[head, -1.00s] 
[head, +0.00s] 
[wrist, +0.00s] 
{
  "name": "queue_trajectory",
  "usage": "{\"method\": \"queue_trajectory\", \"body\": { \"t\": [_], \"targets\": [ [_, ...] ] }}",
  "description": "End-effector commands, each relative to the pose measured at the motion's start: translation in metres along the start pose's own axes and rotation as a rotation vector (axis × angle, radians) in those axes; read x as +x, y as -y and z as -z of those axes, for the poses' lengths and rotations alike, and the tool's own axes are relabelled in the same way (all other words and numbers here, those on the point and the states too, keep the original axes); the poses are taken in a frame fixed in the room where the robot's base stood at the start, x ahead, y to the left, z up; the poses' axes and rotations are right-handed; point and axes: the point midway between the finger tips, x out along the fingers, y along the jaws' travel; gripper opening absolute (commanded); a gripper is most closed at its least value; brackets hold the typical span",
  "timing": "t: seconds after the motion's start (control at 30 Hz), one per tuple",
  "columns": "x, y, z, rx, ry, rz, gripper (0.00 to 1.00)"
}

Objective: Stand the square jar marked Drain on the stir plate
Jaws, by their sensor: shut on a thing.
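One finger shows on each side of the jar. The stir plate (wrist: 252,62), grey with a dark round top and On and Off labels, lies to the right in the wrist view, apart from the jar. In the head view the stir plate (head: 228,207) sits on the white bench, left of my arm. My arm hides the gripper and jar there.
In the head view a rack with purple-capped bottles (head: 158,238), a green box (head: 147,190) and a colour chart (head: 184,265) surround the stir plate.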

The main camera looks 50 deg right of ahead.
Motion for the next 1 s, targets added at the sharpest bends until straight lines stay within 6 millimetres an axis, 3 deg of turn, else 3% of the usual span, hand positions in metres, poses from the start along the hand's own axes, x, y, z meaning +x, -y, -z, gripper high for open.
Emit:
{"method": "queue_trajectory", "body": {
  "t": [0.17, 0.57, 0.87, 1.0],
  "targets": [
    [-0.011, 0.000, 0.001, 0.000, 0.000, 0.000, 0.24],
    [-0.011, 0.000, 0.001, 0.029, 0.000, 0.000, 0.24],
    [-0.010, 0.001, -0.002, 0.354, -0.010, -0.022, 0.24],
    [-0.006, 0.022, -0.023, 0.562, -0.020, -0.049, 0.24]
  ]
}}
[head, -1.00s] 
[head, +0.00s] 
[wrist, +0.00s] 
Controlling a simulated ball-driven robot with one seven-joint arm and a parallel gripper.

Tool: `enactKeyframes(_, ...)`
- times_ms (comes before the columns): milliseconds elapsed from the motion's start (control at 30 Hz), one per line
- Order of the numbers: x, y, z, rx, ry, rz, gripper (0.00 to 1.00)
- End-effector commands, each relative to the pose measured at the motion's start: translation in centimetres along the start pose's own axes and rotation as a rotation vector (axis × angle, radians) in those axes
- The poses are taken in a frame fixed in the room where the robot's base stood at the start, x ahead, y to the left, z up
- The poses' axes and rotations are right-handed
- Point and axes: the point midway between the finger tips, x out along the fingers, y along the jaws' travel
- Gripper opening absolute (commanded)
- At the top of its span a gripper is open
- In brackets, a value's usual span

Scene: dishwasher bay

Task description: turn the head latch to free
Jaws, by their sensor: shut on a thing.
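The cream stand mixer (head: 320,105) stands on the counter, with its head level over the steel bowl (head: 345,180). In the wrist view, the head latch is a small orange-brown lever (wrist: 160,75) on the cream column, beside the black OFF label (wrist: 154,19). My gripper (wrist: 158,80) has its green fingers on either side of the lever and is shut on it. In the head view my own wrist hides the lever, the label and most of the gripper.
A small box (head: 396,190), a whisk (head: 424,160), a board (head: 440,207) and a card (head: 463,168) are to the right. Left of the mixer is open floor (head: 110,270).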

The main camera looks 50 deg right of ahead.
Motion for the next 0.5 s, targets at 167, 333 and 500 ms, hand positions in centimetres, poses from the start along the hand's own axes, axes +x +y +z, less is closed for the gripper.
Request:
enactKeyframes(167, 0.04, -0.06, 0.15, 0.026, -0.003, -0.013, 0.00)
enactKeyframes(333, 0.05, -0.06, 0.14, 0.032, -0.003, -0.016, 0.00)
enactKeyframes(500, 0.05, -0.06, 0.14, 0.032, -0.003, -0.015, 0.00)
————————
TO BE DONE:
Each entry above is to be set down again in exactly the same words.

EXERCISE RESULT:
[head, -1.00s] 
[head, +0.00s] 
[wrist, +0.00s] 
{
  "name": "queue_trajectory",
  "usage": "{\"method\": \"queue_trajectory\", \"body\": { \"t\": [_], \"targets\": [ [_, ...] ] }}",
  "description": "End-effector commands, each relative to the pose measured at the motion's start: translation in metres along the start pose's own axes and rotation as a rotation vector (axis × angle, radians) in those axes; read x as +x, y as -y and z as -z of those axes, for the poses' lengths and rotations alike, and the tool's own axes are relabelled in the same way (all other words and numbers here, those on the point and the states too, keep the original axes); the poses are taken in a frame fixed in the room where the robot's base stood at the start, x ahead, y to the left, z up; the poses' axes and rotations are right-handed; point and axes: the point midway between the finger tips, x out along the fingers, y along the jaws' travel; gripper opening absolute (commanded); a gripper is most closed at its least value; brackets hold the typical span",
  "timing": "t: seconds after the motion's start (control at 30 Hz), one per tuple",
  "columns": "x, y, z, rx, ry, rz, gripper (0.00 to 1.00)"
}

Objective: Stand the square jar marked Drain on the stir plate
Jaws, by their sensor: shut on a thing.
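One finger shows on each side of the jar. The stir plate (wrist: 252,62), grey with a dark round top and On and Off labels, lies to the right in the wrist view, apart from the jar. In the head view the stir plate (head: 228,207) sits on the white bench, left of my arm. My arm hides the gripper and jar there.
In the head view a rack with purple-capped bottles (head: 158,238), a green box (head: 147,190) and a colour chart (head: 184,265) surround the stir plate.

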The main camera looks 50 deg right of ahead.
Motion for the next 1 s, targets added at the sharpest bends until straight lines stay within 6 millimetres an axis, 3 deg of turn, else 3% of the usual span, hand positions in metres, poses from the start along the hand's own axes, x, y, z meaning +x, -y, -z, gripper high for open.
Emit:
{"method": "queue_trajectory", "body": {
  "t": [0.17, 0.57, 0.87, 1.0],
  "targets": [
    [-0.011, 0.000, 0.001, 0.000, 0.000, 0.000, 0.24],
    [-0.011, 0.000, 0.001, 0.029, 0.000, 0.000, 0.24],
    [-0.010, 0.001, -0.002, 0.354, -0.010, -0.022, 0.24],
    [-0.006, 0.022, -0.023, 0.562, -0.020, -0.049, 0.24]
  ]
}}
[head, -1.00s] 
[head, +0.00s] 
[wrist, +0.00s] 
Controlling a simulated ball-driven robot with one seven-joint arm and a parallel gripper.

Tool: `enactKeyframes(_, ...)`
- times_ms (comes before the columns): milliseconds elapsed from the motion's start (control at 30 Hz), one per line
- Order of the numbers: x, y, z, rx, ry, rz, gripper (0.00 to 1.00)
- End-effector commands, each relative to the pose measured at the motion's start: translation in centimetres along the start pose's own axes and rotation as a rotation vector (axis × angle, radians) in those axes
- The poses are taken in a frame fixed in the room where the robot's base stood at the start, x ahead, y to the left, z up
- The poses' axes and rotations are right-handed
- Point and axes: the point midway between the finger tips, x out along the fingers, y along the jaws' travel
- Gripper opening absolute (commanded)
- At the top of its span a gripper is open
- In brackets, a value's usual span

Scene: dishwasher bay

Task description: turn the head latch to free
Jaws, by their sensor: shut on a thing.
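The cream stand mixer (head: 320,105) stands on the counter, with its head level over the steel bowl (head: 345,180). In the wrist view, the head latch is a small orange-brown lever (wrist: 160,75) on the cream column, beside the black OFF label (wrist: 154,19). My gripper (wrist: 158,80) has its green fingers on either side of the lever and is shut on it. In the head view my own wrist hides the lever, the label and most of the gripper.
A small box (head: 396,190), a whisk (head: 424,160), a board (head: 440,207) and a card (head: 463,168) are to the right. Left of the mixer is open floor (head: 110,270).

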The main camera looks 50 deg right of ahead.
Motion for the next 0.5 s, targets at 167, 333 and 500 ms, hand positions in centimetres, poses from the start along the hand's own axes, axes +x +y +z, less is closed for the gripper.
Request:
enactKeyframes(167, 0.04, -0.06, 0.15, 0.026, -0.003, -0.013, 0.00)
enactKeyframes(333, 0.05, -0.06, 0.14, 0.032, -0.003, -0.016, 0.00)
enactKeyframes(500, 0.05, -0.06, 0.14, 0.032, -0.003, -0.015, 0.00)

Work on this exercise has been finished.